Well, this pest walks upright on two legs, has been known to operate heavy
equipment and thrives on the general populous' ignorance.
Rather than ignoring all this, acting like a proper Southern gent, not making
any waves, "I'll scratch your back if you'll scratch mine", and going "with
the flow"; becoming a rich, fat cat like many other companies, I went to the
trouble and expense to expose the public to my findings with a website. Most of
my 1,500 photos were of these actual crimes. Believe me, I've been chased
off more than one construction site.   
I can tell you, the abused have not exactly beat down my doors. Developers
and builders usually call when they are building their "own" dream home. Tree
removal companies call when they get in trouble. I'm the sole arborist that
has the "gall" to place value on their own professional opinion by "actually"

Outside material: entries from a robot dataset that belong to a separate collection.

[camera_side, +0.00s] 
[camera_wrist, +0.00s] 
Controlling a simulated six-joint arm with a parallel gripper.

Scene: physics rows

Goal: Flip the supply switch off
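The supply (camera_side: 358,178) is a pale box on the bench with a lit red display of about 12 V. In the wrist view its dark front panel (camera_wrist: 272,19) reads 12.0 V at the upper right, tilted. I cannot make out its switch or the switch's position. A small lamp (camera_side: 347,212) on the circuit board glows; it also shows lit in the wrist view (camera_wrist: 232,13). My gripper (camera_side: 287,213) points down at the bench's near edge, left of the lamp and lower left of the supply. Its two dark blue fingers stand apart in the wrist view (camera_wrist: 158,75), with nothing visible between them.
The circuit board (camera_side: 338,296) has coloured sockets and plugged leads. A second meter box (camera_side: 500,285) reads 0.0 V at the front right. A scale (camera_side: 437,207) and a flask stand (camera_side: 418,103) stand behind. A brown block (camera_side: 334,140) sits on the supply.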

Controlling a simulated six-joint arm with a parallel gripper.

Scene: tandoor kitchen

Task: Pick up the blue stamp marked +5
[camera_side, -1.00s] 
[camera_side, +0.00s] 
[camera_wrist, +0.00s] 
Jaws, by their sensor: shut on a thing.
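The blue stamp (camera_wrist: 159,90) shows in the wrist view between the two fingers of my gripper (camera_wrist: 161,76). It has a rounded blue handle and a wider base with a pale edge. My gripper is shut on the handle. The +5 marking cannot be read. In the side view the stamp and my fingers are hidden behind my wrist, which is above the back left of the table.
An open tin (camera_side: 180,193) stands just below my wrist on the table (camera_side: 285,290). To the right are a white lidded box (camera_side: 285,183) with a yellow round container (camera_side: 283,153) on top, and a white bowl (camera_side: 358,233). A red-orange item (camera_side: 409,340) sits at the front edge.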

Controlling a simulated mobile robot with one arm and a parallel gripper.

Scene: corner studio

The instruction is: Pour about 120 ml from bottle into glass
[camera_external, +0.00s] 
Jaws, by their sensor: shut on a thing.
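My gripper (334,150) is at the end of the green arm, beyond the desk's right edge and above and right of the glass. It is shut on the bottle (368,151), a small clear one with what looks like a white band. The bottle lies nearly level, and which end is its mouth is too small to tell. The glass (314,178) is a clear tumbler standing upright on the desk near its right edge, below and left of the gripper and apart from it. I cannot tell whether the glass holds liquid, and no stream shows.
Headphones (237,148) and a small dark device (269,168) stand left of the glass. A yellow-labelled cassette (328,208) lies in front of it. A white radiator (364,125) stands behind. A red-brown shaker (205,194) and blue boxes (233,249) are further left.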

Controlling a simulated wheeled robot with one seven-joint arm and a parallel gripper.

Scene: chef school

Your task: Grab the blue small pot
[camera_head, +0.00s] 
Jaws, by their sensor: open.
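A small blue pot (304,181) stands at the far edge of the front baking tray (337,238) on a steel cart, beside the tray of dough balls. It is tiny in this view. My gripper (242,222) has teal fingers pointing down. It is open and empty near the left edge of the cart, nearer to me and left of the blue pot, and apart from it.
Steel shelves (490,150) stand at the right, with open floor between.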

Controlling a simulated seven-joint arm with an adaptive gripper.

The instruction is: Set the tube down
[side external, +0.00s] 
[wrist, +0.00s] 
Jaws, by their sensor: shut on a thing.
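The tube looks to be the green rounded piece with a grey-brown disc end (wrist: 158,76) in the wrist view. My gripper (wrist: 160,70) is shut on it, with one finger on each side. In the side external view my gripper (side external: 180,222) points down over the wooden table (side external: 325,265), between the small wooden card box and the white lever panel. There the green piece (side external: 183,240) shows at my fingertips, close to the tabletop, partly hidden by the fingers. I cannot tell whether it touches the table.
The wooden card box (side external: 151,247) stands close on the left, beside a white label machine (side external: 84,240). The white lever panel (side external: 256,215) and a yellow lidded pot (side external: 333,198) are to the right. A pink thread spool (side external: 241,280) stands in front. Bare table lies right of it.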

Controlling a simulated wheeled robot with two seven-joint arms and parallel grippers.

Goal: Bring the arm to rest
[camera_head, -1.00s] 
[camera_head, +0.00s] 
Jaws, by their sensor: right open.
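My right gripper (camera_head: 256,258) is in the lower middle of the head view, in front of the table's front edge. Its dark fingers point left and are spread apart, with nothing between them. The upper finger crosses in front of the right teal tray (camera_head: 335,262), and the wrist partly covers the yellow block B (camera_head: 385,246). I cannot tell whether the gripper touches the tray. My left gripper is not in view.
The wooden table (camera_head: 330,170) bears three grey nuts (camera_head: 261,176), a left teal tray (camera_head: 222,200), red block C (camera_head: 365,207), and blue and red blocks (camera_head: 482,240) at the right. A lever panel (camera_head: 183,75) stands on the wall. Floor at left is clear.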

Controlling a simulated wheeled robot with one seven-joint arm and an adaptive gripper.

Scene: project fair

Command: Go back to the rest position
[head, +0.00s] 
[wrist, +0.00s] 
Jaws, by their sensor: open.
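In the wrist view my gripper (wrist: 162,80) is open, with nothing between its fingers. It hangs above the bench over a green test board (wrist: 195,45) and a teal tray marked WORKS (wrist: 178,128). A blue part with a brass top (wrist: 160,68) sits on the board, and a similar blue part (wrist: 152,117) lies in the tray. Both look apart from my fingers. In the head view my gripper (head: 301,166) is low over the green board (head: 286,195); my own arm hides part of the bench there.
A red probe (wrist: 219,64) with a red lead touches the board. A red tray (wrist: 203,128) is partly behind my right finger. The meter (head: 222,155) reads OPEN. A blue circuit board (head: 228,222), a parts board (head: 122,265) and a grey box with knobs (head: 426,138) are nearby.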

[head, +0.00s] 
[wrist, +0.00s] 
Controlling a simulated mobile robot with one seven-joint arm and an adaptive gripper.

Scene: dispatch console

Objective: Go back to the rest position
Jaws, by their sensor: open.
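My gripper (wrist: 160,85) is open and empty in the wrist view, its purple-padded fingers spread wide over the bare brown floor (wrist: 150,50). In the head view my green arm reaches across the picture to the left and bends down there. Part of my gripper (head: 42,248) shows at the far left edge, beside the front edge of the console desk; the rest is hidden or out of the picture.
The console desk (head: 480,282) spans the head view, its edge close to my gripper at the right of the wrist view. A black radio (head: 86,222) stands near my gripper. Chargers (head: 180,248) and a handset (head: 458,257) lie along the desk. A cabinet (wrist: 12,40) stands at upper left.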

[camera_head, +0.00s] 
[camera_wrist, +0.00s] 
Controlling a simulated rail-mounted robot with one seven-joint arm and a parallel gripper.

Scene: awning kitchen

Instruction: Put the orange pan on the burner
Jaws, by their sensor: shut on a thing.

charging a consulting fee (rather than promoting one's service under the guise
of "free consultation"). But, when "free" consensus opinion often opposes my
observations/conclusions/ recommendations, why pay? Developers, builders,
grading contractors, landscape contractors, LA's and tree removal services
seemingly keep getting richer and richer. While I've had to tighten my belt some
these past few years. But, very slowly, things are beginning to change.    
One New Hampshire forester, Alex Shigo, who has become endeared to many
arborists, once said, "The arborist with the most knowledge will make the most
money." That may be true, if one can keep their big mouth shut! But, if one can
not casually pass by without being moved, they may have to tighten their belts
until society finally wakes up after years of sounding the alarm.